#### [Available records]
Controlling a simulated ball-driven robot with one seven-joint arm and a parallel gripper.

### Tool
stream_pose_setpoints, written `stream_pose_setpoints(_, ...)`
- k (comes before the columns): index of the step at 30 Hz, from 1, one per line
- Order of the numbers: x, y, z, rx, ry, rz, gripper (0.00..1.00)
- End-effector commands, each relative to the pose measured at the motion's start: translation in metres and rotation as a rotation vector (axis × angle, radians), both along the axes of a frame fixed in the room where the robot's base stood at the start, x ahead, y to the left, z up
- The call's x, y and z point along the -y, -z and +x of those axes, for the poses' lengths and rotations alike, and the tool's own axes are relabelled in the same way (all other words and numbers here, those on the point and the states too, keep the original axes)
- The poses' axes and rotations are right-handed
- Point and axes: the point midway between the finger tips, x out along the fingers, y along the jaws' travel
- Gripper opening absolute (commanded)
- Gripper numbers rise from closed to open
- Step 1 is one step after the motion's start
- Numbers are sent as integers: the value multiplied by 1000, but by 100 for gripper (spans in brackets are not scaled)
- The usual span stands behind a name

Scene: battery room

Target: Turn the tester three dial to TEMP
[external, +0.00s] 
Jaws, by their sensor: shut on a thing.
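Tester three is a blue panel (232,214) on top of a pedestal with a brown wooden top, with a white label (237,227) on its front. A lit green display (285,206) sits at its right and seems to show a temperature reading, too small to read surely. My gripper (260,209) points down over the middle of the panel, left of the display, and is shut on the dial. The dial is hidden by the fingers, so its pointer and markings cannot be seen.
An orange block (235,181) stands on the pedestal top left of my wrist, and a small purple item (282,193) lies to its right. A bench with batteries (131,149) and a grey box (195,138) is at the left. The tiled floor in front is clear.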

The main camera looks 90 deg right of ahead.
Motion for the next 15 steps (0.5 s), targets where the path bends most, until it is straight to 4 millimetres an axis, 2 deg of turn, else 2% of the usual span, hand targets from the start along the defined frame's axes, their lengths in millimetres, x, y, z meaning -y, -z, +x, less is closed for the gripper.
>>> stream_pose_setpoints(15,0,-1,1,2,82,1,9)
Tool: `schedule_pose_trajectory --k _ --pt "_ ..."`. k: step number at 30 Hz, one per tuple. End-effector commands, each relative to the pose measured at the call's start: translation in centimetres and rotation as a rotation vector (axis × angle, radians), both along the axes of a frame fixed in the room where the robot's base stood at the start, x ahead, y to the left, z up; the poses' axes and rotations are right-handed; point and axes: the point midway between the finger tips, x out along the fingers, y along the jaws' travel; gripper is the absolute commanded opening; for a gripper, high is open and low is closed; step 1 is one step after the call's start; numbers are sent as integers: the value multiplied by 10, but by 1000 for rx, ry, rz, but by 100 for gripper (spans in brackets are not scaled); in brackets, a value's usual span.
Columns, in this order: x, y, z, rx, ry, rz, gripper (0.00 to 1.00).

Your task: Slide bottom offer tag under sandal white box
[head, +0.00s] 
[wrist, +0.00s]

#### [Goal]
Go back to the listing above and please repeat it exactly.

#### [Expected answer]
Controlling a simulated ball-driven robot with one seven-joint arm and a parallel gripper.

### Tool
stream_pose_setpoints, written `stream_pose_setpoints(_, ...)`
- k (comes before the columns): index of the step at 30 Hz, from 1, one per line
- Order of the numbers: x, y, z, rx, ry, rz, gripper (0.00..1.00)
- End-effector commands, each relative to the pose measured at the motion's start: translation in metres and rotation as a rotation vector (axis × angle, radians), both along the axes of a frame fixed in the room where the robot's base stood at the start, x ahead, y to the left, z up
- The call's x, y and z point along the -y, -z and +x of those axes, for the poses' lengths and rotations alike, and the tool's own axes are relabelled in the same way (all other words and numbers here, those on the point and the states too, keep the original axes)
- The poses' axes and rotations are right-handed
- Point and axes: the point midway between the finger tips, x out along the fingers, y along the jaws' travel
- Gripper opening absolute (commanded)
- Gripper numbers rise from closed to open
- Step 1 is one step after the motion's start
- Numbers are sent as integers: the value multiplied by 1000, but by 100 for gripper (spans in brackets are not scaled)
- The usual span stands behind a name

Scene: battery room

Target: Turn the tester three dial to TEMP
[external, +0.00s] 
Jaws, by their sensor: shut on a thing.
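Tester three is a blue panel (232,214) on top of a pedestal with a brown wooden top, with a white label (237,227) on its front. A lit green display (285,206) sits at its right and seems to show a temperature reading, too small to read surely. My gripper (260,209) points down over the middle of the panel, left of the display, and is shut on the dial. The dial is hidden by the fingers, so its pointer and markings cannot be seen.
An orange block (235,181) stands on the pedestal top left of my wrist, and a small purple item (282,193) lies to its right. A bench with batteries (131,149) and a grey box (195,138) is at the left. The tiled floor in front is clear.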

The main camera looks 90 deg right of ahead.
Motion for the next 15 steps (0.5 s), targets where the path bends most, until it is straight to 4 millimetres an axis, 2 deg of turn, else 2% of the usual span, hand targets from the start along the defined frame's axes, their lengths in millimetres, x, y, z meaning -y, -z, +x, less is closed for the gripper.
>>> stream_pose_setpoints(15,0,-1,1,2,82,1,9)
Tool: `schedule_pose_trajectory --k _ --pt "_ ..."`. k: step number at 30 Hz, one per tuple. End-effector commands, each relative to the pose measured at the call's start: translation in centimetres and rotation as a rotation vector (axis × angle, radians), both along the axes of a frame fixed in the room where the robot's base stood at the start, x ahead, y to the left, z up; the poses' axes and rotations are right-handed; point and axes: the point midway between the finger tips, x out along the fingers, y along the jaws' travel; gripper is the absolute commanded opening; for a gripper, high is open and low is closed; step 1 is one step after the call's start; numbers are sent as integers: the value multiplied by 10, but by 1000 for rx, ry, rz, but by 100 for gripper (spans in brackets are not scaled); in brackets, a value's usual span.
Columns, in this order: x, y, z, rx, ry, rz, gripper (0.00 to 1.00).

Your task: Slide bottom offer tag under sandal white box
[head, +0.00s] 
[wrist, +0.00s]

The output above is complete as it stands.